■ **MATERIAL**:
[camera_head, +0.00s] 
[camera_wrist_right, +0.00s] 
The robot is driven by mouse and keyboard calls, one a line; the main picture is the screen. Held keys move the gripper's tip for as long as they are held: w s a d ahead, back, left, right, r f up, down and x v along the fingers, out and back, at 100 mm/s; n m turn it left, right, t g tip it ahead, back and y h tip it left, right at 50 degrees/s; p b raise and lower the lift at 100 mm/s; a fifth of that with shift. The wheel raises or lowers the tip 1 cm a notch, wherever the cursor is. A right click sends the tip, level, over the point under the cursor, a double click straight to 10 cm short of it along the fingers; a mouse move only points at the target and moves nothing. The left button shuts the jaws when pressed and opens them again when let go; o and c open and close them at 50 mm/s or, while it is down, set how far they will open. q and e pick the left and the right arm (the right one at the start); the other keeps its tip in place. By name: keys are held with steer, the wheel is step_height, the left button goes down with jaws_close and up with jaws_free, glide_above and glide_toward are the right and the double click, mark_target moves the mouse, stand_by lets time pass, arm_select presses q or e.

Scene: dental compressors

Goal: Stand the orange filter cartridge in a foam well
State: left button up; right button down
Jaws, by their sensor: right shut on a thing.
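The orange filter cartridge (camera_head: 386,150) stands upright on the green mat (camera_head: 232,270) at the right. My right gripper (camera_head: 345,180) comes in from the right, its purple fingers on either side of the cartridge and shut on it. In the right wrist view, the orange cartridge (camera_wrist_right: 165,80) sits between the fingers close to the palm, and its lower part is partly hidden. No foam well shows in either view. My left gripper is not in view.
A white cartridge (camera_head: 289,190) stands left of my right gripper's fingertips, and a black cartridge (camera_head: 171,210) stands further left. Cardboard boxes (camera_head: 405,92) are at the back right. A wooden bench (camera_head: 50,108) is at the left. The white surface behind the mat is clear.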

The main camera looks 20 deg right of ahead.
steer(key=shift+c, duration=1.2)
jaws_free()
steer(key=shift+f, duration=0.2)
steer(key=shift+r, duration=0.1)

■ **TASK DIRECTIONS**: Begin with the line containing "Scene: dental compressors", end with the line containing "State: left button up; right button down", and repeat every line in that stretch exactly.

■ **RESULT FOR THIS EXERCISE**:
Scene: dental compressors

Goal: Stand the orange filter cartridge in a foam well
State: left button up; right button down

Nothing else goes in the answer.